I'm less concerned with the spectacle of a bunch of writers complaining bitchily about talents like Cormac McCarthy or Joan Didion or F. Scott Fitzgerald than I am with the way in which this represents a growing trend of criticism oriented towards resentment. Observe someone like Nathan Rabin, who let slip today that he sees being a film critic as an exercise in perpetual disappointment; this is in keeping with my general sense of his work at the AV Club. My intuition, which is perhaps unfair, is that this is likely a product of anxiety based on having your professional life dedicated towards considering other people's art.

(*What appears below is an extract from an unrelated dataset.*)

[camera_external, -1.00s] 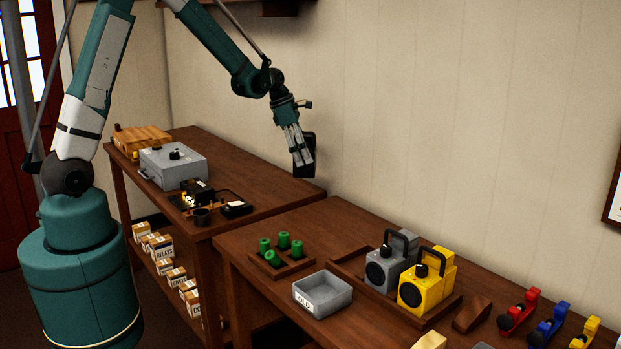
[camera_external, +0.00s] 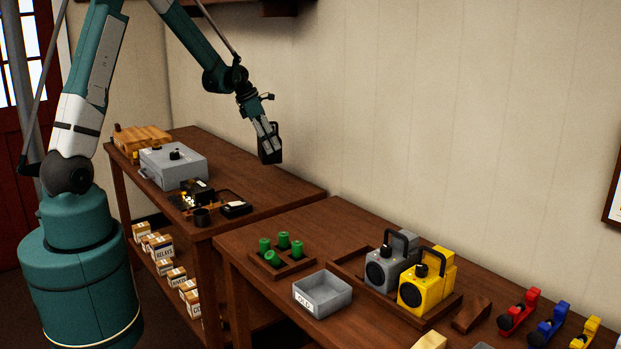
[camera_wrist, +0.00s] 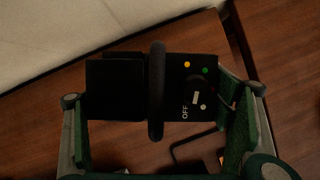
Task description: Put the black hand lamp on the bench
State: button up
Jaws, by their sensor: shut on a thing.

That might sound like a blanket condemnation of reviewers, but in fact it's anything but. Good, muscular criticism is crucial to the artistic enterprise. I think being a professional critic can be a deeply valuable enterprise. Without critics, media can very easily devolve into perpetual ass-kissing. I like and respect Tina Fey, for example, and am eager to read her book, but I've been put off by how often, in the promotional tour she's doing, she comes back to the slights she's received on the Internet. Particularly because she gets, I would say, rather glowing press in general, it makes me wonder what unanimity of praise would satisfy her. There's no sense in which a critical eye is unnecessary or unwanted. But weariness-- which I find more and more reviewers trying to cultivate in their work-- is fatal for a critic. If you are too weary of bad art to give charitable readings to good or middling art, time to hang 'em up.